### Work instructions
Return exactly the listing's lines, from its first line to the line holding "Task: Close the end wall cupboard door", ends included.

** Start Available data **

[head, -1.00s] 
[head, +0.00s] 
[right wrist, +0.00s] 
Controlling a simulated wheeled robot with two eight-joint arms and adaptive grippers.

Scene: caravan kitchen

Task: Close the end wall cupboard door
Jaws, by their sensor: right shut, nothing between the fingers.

** End Available data **

### Complete output
[head, -1.00s] 
[head, +0.00s] 
[right wrist, +0.00s] 
Controlling a simulated wheeled robot with two eight-joint arms and adaptive grippers.

Scene: caravan kitchen

Task: Close the end wall cupboard door

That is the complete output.